代码:https://colab.research.google.com/drive/18TTUpKwubAIiI_5JTbpOXB4afscbyOHn?usp=sharing
题目分析
最轻松的一集。一句话题解:运行代码过 simple,调大点 epoch+d_model 过 medium,换成 conformer 过 strong
代码分析
看看 classifier:
import torch
import torch.nn as nn
import torch.nn.functional as F
!pip install conformer
from conformer import ConformerBlock
class Classifier(nn.Module):
def __init__(self, d_model=224, n_spks=600, dropout=0.1):
super().__init__()
# Project the dimension of features from that of input into d_model.
self.prenet = nn.Linear(40, d_model)
# 以下注释为 medium 所用 encoder
# self.encoder_layer = nn.TransformerEncoderLayer(
# d_model=d_model, dim_feedforward=256, nhead=2
# )
# self.encoder = nn.TransformerEncoder(self.encoder_layer, num_layers=2)
self.encoder = ConformerBlock(
dim = d_model,
dim_head = 4,
heads = 4,
ff_mult = 4,
conv_expansion_factor = 2,
conv_kernel_size = 20,
attn_dropout = dropout,
ff_dropout = dropout,
conv_dropout = dropout,
)
# Project the the dimension of features from d_model into speaker nums.
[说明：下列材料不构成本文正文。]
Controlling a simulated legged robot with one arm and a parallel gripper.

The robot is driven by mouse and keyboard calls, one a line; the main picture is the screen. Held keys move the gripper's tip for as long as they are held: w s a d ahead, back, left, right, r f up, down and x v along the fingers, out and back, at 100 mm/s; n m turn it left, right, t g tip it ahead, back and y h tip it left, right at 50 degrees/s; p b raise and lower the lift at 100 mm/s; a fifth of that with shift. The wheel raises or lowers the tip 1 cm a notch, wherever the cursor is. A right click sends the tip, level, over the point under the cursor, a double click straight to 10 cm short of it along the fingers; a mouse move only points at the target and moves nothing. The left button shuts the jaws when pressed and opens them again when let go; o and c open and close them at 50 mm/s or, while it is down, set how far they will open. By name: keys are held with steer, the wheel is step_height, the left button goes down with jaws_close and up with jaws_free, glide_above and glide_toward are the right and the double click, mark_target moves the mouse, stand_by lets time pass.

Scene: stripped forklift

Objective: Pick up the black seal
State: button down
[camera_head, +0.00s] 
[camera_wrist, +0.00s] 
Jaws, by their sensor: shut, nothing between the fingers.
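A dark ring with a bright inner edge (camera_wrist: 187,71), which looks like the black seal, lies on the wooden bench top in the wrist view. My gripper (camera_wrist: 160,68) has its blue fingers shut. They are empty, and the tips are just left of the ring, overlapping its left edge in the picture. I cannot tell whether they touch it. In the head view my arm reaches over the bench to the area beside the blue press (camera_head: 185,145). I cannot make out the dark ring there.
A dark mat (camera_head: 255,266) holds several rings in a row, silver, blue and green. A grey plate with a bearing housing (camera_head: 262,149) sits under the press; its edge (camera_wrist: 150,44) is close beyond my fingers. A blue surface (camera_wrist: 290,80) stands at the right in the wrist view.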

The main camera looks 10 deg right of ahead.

self.pred_layer = nn.Sequential(
nn.BatchNorm1d(d_model),
# nn.Linear(d_model, d_model),
# nn.ReLU(),
nn.Linear(d_model, n_spks),
)
def forward(self, mels):
"""
args:
mels: (batch size, length, 40)
return:
out: (batch size, n_spks)
"""
# out: (batch size, length, d_model)
out = self.prenet(mels)
# out: (length, batch size, d_model)
out = out.permute(1, 0, 2)
# The encoder layer expect features in the shape of (length, batch size, d_model).
out = self.encoder(out)
# out: (batch size, length, d_model)
out = out.transpose(0, 1)
# mean pooling
stats = out.mean(dim=1)
# out: (batch, n_spks)
out = self.pred_layer(stats)
return out
一开始的 prenet 对应着 transformer 的 positional encoding,只不过并没有 “加权” 的部分,需要把原序列增长一些,以符合 self-attention 的要求。这里增长到 d_model,由于最后的输出序列长度为 600,发现 \(dmodel=200\) 多时表现较好
接着就是 encoder 的内部了,encoder 实质上是 \(N\) 个 (multi-head self-attention + FC,结合 add&norm),每一层就是一个 self.encoder_layer
,而dim_feedforward=256
就是 FC layer 中隐藏神经元的数目
在 encoder 之后,再加上 mean 的池化和 dimension 为 600 的 FC,就得到了输出
还有一点是这次的代码终于用上了之前提到的自动调整的 learning rate,这里用的是余弦+warm up,需要注意的是每次需要在 optimizer.step()
之后跟着一个 schedule.step()
import math
import torch
from torch.optim import Optimizer
from torch.optim.lr_scheduler import LambdaLR
def get_cosine_schedule_with_warmup(
optimizer: Optimizer,
num_warmup_steps: int,
num_training_steps: int,
num_cycles: float = 0.5,
last_epoch: int = -1,
):
def lr_lambda(current_step):
# Warmup
if current_step < num_warmup_steps:
return float(current_step) / float(max(1, num_warmup_steps))
# decadence
progress = float(current_step - num_warmup_steps) / float(
max(1, num_training_steps - num_warmup_steps)
)
return max(
0.0, 0.5 * (1.0 + math.cos(math.pi * float(num_cycles) * 2.0 * progress))
)
return LambdaLR(optimizer, lr_lambda, last_epoch)